Indonesia seharusnya memanfaatkan semangat dan kesempatan ini dan bukan malah meresponnya secara emosional dan diskriminatif. Bayangkan bila Indonesia mengalami hal yang sama ketika suatu saat tuan rumah negara lain menolak kehadiran Indonesia dalam event serupa karena isu Papua Merdeka. Kondisi tersebut tentu akan menyakitkan perasaan para pemain yang notabene tidak berpolitik.
Penyelesaian persoalan Israel – Palestina seharusnya melalui jalur politik dan diplomasi. Indonesia sejak awal tetap konsisten dengan tegas mendukung kemerdekaan Palestina dan mengutuk aksi kekerasaan Israel hingga detik ini. Indonesia sudah memperjuangkan sikap ini sejak tahun 1944 dan tidak berubah walaupun kita tidak tahu hingga kapan konflik Palestina – Israel akan berakhir?

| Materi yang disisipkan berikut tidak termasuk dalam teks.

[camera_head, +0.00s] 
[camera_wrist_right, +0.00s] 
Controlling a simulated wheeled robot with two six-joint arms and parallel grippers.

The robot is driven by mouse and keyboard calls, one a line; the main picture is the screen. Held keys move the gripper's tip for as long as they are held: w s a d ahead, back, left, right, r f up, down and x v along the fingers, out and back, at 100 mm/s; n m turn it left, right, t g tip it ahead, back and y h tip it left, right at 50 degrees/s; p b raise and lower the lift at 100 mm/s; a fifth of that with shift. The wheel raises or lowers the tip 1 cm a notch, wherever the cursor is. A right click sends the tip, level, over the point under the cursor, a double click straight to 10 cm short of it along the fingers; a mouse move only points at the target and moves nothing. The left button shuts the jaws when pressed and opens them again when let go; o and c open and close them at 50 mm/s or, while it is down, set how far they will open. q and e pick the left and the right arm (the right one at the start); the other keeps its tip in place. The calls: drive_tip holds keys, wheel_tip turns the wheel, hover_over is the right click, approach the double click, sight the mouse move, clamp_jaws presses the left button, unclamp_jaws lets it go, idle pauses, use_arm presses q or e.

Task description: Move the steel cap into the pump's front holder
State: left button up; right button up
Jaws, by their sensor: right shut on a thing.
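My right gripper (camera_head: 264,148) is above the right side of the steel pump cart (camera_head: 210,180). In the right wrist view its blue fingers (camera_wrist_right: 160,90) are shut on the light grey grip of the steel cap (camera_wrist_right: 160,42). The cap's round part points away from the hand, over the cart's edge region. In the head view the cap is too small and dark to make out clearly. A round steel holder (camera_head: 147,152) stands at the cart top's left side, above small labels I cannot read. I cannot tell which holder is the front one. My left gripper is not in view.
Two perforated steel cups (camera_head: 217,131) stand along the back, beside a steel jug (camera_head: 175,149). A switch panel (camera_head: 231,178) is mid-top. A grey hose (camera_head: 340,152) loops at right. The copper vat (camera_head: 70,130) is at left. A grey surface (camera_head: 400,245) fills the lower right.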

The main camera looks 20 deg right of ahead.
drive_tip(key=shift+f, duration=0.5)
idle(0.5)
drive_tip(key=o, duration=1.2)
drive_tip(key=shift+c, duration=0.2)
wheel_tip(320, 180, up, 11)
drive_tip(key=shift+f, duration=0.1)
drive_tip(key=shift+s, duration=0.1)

Bila Indonesia gagal menggelar Piala Dunia U20 sekali lagi jelas akan merugikan Indonesia dari sisi mana pun. FIFA bisa saja menunjuk negara lain untuk menggelar pertandingan Piala Dunia U20 dan kita akhirnya hanya menjadi penonton. Nasib persepakbolaan kita juga akan semakin terpuruk setelah peristiwa Kanjuruhan yang menewaskan ratusan orang. Selain itu, Israel tentu akan bertepuk tangan. Tim mereka akan tetap bertanding kapanpun dan di manapun mengingat sudah tercatat 162 negara yang mengakui eksistensi Israel dan jumlahnya terus bertambah, termasuk dari beberapa negara di jazirah Arab yang perlahan mulai membuka hubungan diplomatik dan perdagangan. Ingat ! olah raga hanya mengenal perbedaan skill, kemampuan dan mental untuk menjadi juara, bukan perbedaan agama, ras dan politik.